--- BEGIN ---

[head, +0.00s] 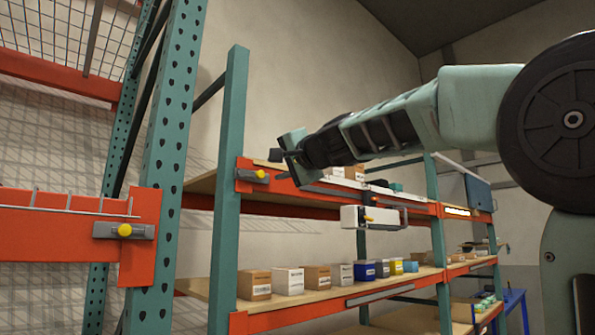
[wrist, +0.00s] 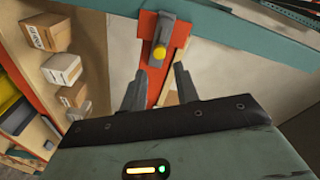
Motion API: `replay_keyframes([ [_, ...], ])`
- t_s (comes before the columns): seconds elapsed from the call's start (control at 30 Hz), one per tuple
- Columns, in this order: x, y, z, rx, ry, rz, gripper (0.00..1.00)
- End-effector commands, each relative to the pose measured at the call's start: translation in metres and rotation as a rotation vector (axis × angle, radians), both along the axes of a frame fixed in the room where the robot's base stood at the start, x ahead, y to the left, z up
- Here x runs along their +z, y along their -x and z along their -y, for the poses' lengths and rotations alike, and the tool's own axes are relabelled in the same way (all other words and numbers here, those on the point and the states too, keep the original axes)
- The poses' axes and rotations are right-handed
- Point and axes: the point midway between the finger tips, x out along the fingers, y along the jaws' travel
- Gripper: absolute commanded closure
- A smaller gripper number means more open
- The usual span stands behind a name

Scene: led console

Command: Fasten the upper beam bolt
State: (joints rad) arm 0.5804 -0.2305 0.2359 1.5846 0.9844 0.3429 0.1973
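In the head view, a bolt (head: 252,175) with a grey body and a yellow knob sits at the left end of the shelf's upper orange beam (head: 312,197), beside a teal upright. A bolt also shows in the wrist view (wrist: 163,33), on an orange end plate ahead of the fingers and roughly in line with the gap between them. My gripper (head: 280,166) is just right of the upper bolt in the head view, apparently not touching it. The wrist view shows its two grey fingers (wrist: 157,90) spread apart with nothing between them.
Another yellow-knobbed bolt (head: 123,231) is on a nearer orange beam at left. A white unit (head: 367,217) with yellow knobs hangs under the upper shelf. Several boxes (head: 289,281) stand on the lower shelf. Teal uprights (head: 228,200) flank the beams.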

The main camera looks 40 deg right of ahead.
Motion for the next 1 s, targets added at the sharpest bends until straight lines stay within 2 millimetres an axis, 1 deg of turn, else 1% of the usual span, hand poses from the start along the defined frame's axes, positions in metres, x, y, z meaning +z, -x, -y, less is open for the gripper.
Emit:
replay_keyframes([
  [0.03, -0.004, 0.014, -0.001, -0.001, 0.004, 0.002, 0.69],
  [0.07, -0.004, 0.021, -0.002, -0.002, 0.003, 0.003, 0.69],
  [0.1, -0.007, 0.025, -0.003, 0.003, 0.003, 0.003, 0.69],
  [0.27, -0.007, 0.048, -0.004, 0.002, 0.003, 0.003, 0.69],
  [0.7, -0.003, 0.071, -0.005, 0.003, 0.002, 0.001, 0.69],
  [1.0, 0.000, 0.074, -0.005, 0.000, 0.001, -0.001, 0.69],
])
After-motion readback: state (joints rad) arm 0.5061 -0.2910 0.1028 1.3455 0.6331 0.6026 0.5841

--- END ---

● Written exercise
Starting with the first line of the data above and ending with the line containing "- Columns, in", please restate every line exactly, leaving images out.

● Solution to the problem
[head, +0.00s] 
[wrist, +0.00s] 
Motion API: `replay_keyframes([ [_, ...], ])`
- t_s (comes before the columns): seconds elapsed from the call's start (control at 30 Hz), one per tuple
- Columns, in this order: x, y, z, rx, ry, rz, gripper (0.00..1.00)

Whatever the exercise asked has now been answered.